During an interlude in musical activity, I decided to stroll down the riverside. The scenery in front of me was a hodgepodge: boats sailing at glacial speed; couples, adjoined on scooters, racing haphazardly in the waters; aquatic birds, perhaps some sea eagles on aerial reconnaissance for their quarries, flying low, so low that their tails rested on the waters; and the hazy sights of the skylines, the people and cars of the Canadian city of Windsor over there – on the other side of the river.
I have been to the riverside many times in my life. Growing up in Basse, I frequented the river: to fish, to read, to watch the arrival and departure of the Lady Chilel Jawara, to lounge with friends, to idle about on one of those sprawling, chunky roots of river-side trees, raining stones in the river’s miniature waves and amusing myself with the resultant ripple formations. Being in close proximity to rivers or any other large streams of water can bring a mixture of fear and curiosity and excitement to any child. But beyond that, what does a child know about the aesthetic value of rivers or the possibilities of ruminative indulgences in riverside escapades?
Many, many years later, and wandering along the Detroit River on that unseasonably mild summer evening, I felt a surge of maudlin nostalgia. Or in the words of the late American novelist William Styron, “I felt caught up in a reverie of years long past.” If you allow it, solitude along riverbanks can take you back in time, into the distant past, reducing the faraway-ness of certain events in your life to panoramic immediacy, exhibitions dangling before your own eyes.
As I sat under the stubby tree near the river banks, watching boats sail by, listening to birds chirping around me, and feeling the gentle winds emanating from the eddies, I walked down memory lane – my mind emigrated to the past. Two recollections came bolting out of my memory vault: I remembered the first and only time my late mother taught me how to cut an orange. She had seen me struggle trying to peel the fruit. Sensing my difficulty, but more than that, worrying over my inept handling of the sharp knife, mum took it upon herself to teach me how to peel an orange with a knife and with a great flair of the hands.
But practice as much as I did, I could never be up to it. Perhaps, sensing a mismatch between my mechanical aptitude and the skill on demand, mum fashioned an easier way for me: splitting the orange into four half-moon pieces and then with the help of the thumb, peel off the rind from the outer cover. To this day, I continue employing this talent, handed down from a parent to a child, and much to the amusement of friends.

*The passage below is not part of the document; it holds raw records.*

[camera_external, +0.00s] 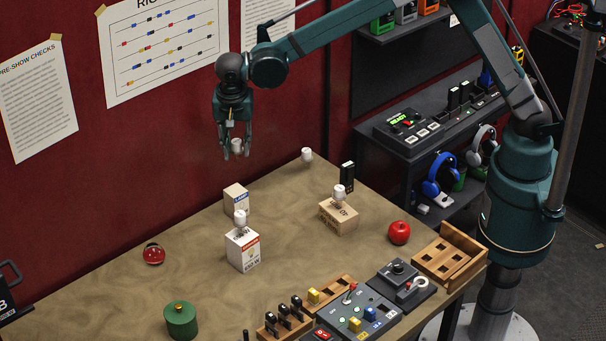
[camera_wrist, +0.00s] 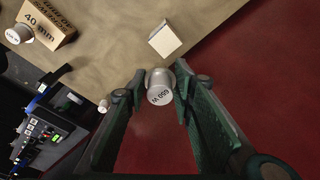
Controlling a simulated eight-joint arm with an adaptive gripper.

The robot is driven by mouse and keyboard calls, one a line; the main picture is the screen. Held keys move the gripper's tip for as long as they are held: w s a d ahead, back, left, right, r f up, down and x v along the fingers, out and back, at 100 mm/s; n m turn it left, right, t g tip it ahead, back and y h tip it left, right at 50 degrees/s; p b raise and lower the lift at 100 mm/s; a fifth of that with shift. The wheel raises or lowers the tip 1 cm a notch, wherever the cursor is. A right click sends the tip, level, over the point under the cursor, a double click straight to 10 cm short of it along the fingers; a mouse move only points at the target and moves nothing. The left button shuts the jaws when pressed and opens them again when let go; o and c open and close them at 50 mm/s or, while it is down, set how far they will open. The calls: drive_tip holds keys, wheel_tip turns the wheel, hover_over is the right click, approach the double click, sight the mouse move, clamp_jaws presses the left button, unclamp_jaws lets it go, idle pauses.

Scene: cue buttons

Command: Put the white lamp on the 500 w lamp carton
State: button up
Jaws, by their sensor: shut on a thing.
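My gripper (camera_external: 232,150) is shut on a white lamp (camera_external: 237,145), held high above the table's back edge. In the wrist view my gripper (camera_wrist: 164,92) grips its sides, and the lamp's end (camera_wrist: 160,95) seems to read 650 W. Another white lamp (camera_external: 307,155) stands at the table's far corner. One white lamp (camera_external: 240,217) sits on a white carton (camera_external: 242,250); another (camera_external: 339,191) sits on a brown carton (camera_external: 338,217) marked 40 mm in the wrist view (camera_wrist: 47,25). A smaller pale carton (camera_external: 236,199) marked LAMP has a bare top. I cannot read 500 w on any carton.
Control panels (camera_external: 358,312) and wooden racks (camera_external: 449,256) fill the front right. The left middle is mostly clear.

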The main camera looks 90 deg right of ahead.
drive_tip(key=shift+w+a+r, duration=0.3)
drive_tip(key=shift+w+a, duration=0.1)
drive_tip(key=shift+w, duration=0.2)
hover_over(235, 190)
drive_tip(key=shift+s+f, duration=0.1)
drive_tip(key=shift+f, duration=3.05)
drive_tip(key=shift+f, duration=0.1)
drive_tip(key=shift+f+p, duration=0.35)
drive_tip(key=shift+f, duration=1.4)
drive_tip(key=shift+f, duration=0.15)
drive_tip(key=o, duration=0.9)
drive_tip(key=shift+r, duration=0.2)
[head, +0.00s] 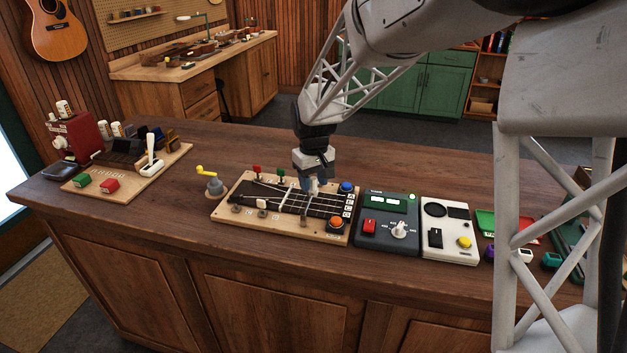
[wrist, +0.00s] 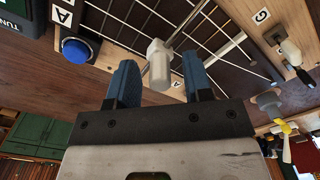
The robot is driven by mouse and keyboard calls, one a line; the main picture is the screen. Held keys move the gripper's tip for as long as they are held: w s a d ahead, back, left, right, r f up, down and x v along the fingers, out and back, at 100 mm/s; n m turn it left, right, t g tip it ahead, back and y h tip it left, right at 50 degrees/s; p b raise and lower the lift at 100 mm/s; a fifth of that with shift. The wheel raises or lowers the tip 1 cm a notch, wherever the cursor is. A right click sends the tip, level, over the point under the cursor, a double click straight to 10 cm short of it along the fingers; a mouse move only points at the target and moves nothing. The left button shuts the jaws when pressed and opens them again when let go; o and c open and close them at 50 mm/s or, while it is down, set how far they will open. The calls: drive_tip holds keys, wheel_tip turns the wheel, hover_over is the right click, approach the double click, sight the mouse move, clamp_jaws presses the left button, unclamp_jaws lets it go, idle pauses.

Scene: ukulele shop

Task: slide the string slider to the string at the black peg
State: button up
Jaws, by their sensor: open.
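The ukulele string board (head: 228,212) lies on the counter, with a dark fretboard and several strings. My gripper (head: 313,188) points down over its far right part. In the wrist view my gripper (wrist: 160,80) has its two blue fingers apart, one on each side of a white block (wrist: 158,62), which looks like the string slider; gaps show on both sides. A red peg (head: 257,170) and a green peg (head: 281,174) stand at the board's far edge. I cannot clearly pick out the black peg; my gripper may hide part of that edge.
A blue button (head: 347,187) and an orange button (head: 336,222) sit at the board's right end. A grey tuner box (head: 385,240) and a white box (head: 448,245) stand to the right. A yellow-handled crank (head: 213,182) is to the left.

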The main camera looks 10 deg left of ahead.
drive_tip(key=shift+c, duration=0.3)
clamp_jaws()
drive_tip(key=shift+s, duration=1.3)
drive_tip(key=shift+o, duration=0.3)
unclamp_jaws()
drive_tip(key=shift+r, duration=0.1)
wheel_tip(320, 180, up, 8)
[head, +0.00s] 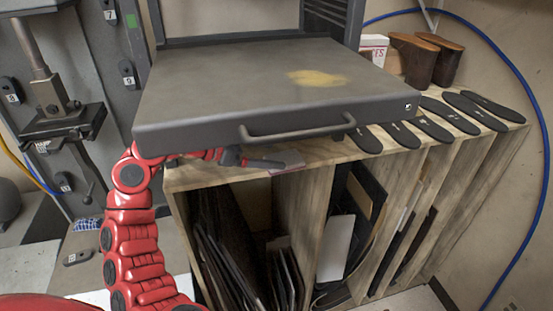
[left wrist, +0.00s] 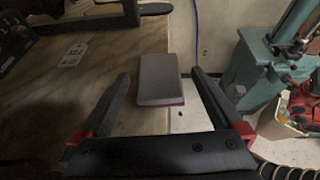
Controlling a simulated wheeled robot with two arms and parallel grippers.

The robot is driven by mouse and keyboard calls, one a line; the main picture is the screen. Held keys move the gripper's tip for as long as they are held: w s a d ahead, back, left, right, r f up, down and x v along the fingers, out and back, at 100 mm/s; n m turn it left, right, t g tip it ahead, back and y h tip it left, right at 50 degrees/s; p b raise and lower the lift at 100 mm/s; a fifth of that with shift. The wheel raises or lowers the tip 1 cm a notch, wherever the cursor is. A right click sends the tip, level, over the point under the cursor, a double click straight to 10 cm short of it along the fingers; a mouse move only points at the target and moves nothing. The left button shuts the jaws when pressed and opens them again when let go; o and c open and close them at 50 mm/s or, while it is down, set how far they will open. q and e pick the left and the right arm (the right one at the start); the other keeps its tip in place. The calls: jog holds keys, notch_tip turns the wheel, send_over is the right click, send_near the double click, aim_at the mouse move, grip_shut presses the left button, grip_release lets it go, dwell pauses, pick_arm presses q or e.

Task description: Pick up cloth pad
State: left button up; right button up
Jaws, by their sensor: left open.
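A flat grey pad with a pinkish edge, which looks like the cloth pad (left wrist: 158,80), lies at the edge of the wooden top in the left wrist view. In the head view, part of it (head: 290,170) shows below the dark tray's handle. My left gripper (left wrist: 161,76) is open, with one finger on each side of the pad in the picture. I cannot tell whether the fingers touch it. In the head view my left gripper (head: 262,162) is low over the wooden top, partly hidden by the tray. My right gripper is not in view.
The large dark tray (head: 230,95) with a handle overhangs the wooden shelf unit (head: 312,225). Several black soles (head: 432,128) lie to the right, near brown shoe forms (head: 415,58). A blue checked cloth (head: 88,224) lies at the left. A green machine (left wrist: 260,60) stands beyond the pad.

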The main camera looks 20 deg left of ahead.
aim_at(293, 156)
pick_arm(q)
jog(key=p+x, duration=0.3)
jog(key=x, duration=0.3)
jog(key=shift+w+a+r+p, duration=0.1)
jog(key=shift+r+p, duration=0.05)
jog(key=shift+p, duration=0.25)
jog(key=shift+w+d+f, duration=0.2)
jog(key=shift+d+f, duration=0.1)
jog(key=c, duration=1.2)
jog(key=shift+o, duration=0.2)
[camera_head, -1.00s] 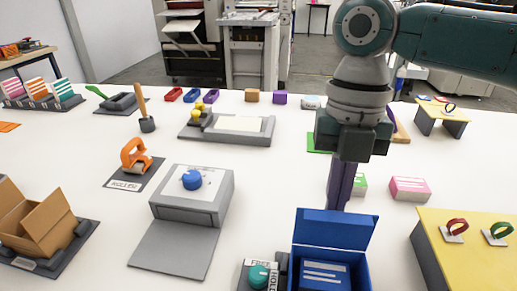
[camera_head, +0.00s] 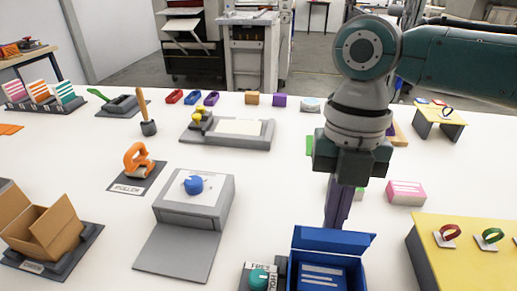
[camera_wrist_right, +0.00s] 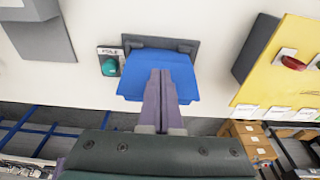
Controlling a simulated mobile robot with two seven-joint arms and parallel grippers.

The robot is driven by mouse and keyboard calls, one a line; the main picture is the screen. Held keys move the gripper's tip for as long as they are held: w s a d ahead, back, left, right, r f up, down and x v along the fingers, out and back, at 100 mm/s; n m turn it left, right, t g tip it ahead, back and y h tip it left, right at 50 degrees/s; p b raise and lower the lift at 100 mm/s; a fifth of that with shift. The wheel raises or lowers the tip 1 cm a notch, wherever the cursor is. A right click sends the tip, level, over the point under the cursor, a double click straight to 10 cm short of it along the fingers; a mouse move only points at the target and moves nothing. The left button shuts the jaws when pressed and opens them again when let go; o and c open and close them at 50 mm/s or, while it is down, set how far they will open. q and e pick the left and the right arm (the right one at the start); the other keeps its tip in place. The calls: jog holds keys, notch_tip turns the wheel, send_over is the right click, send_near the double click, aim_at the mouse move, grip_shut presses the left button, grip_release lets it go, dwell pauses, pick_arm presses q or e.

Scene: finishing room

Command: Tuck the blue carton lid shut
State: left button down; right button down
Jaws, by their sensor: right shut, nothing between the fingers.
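The blue carton (camera_head: 362,277) stands at the front edge of the head view with a white-lined item inside. Its blue lid (camera_head: 333,239) is hinged at the far side and leans partly forward over the opening, still raised. My right gripper (camera_head: 337,218) points down just behind the lid, its purple-grey fingers shut and empty. In the right wrist view the fingers (camera_wrist_right: 161,74) overlap the blue lid (camera_wrist_right: 135,76); I cannot tell whether they touch it. My left gripper is not in view.
A teal knob (camera_head: 259,278) on a holder stands left of the carton. A yellow-topped stand (camera_head: 460,262) is to the right. A grey box with a blue knob (camera_head: 193,185) lies further left. A pink block (camera_head: 406,193) is behind, on the right.

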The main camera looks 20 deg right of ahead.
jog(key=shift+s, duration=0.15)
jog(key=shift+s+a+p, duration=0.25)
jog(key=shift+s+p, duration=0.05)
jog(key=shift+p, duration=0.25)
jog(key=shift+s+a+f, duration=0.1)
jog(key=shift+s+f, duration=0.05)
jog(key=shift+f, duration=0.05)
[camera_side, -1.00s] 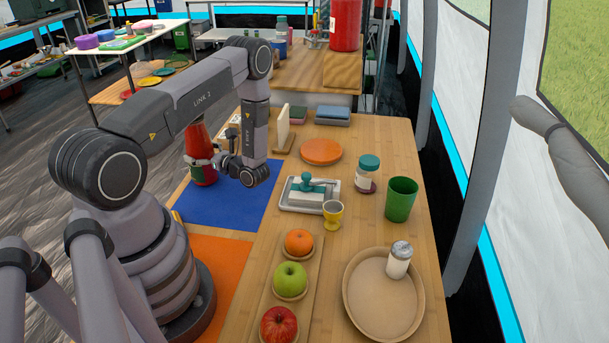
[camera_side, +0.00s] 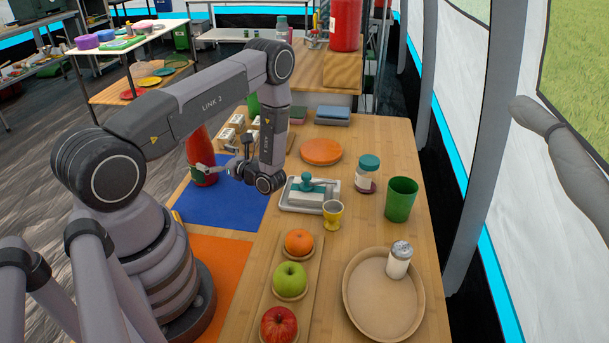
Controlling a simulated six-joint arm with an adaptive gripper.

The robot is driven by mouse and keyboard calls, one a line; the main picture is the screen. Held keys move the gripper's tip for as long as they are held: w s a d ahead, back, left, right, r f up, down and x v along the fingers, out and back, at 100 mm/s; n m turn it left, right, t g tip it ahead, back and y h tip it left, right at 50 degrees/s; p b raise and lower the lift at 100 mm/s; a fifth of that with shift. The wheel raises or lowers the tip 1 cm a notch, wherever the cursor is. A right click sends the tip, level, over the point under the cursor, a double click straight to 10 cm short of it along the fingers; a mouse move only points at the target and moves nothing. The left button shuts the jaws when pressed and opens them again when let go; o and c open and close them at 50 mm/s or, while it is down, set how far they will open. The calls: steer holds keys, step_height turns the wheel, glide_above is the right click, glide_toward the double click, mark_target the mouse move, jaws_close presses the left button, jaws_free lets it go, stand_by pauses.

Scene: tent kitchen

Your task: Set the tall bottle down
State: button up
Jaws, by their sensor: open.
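The tall red bottle (camera_side: 198,146) stands upright at the left back corner of the blue mat (camera_side: 225,205). The arm hides part of its neck. My gripper (camera_side: 216,152) is open, just to the right of the bottle, with its fingers pointing left towards it. One fingertip overlaps the bottle's lower half in this view; I cannot tell whether it touches. Nothing is held between the fingers.
Small white boxes (camera_side: 236,119) stand behind my gripper. To the right are a butter dish (camera_side: 330,207), a yellow egg cup (camera_side: 333,215), a jar (camera_side: 367,175) and a green cup (camera_side: 401,199). The blue mat's front is clear.

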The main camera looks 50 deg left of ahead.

I also remembered as a child, perhaps at nine or ten years old, joining my late grandmother on a summer dawn in the family yard, picking up the mangoes on the ground left there by the strong winds the previous night. Using torch lights, we roamed the homestead, picking up the mangoes and separating the ones half-mauled by birds and bats. And then I watched the sun gradually rise above the tree-tops and granny retreating to her abode.
These two recollections flickered in my mind as if they were just happening; they lent themselves to a certain quiddity. But why I discovered them – or why they seeped into my imagination for the first time, and in a distant, foreign land, I had no way of knowing. But certainly, it looked like the information about these events had always been tucked somewhere in my memory bin; it had never left. Perhaps, the folder for these two events in my long-term memory had been buried under far too deep, and therefore, the delay in its surfacing, its retrieval.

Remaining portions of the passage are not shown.